Secondly, so what about all that historical email and all those folders you’ve created over the years? Easy. As administrator of your Office 365 account go to https://outlook.office365.com and then Admin > Exchange. There you will see a special tab called “migration”, and when you click on it you will have the option of adding a migration batch. This allows you to upload a csv file of all your Google users and it will go off and pull all their IMAP folders across from Google Apps into their respective folders inside each user’s account. This is essentially a one step migration for your entire company’s email across to the Office 365. See here for support article on migration batches.

Together, these 2 options dramatically simplified the whole migration process for email. I can see these options getting streamlined in some form one day, it would be nice to be set up the connected accounts for everyone as an admin in the same step as migration for example, but not too much of a hassle.

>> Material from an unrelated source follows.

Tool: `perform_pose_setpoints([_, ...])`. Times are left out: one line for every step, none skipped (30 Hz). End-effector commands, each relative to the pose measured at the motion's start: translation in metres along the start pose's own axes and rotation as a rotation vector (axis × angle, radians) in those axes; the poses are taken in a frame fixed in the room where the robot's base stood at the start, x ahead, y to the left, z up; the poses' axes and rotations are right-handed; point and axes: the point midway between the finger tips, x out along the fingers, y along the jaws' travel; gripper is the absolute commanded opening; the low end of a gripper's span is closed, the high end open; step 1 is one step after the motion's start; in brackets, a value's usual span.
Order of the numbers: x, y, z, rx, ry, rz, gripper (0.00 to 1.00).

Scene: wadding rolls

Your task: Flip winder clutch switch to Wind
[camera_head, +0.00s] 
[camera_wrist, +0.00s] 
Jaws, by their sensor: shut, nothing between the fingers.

Exporting and Importing Calendar and Contact Data

Google finally started offering ability to export all your gmail data last year. Following this guide you can export all your calendars as .ics files, and also you can export your contacts as csv. Both of these formats allow easy import into Outlook.

It would be nice to automate this via migration batches, this was the one step that look the most effort as it requires each person to it themselves, but overall was pretty quick.

Changing DNS

Once all data has been migrated you are then free to add your own domain to Office 365, change the DNS and being using Office 365. We’re keeping our Google Apps accounts alive for a little while just to ensure everything is working smoothly and then they will be removed. Note that even if you suspend a user in Google Apps you still have to pay, so they will ultimately need to be removed if you don’t want to keep paying.

Conclusion

I hope this post gives you reason to pause and consider Office 365 if you are a small business like ourselves. The migration isn’t as hard as you think, the integration with Windows, Office and other platforms is great, and it’s affordable. Farewell Google!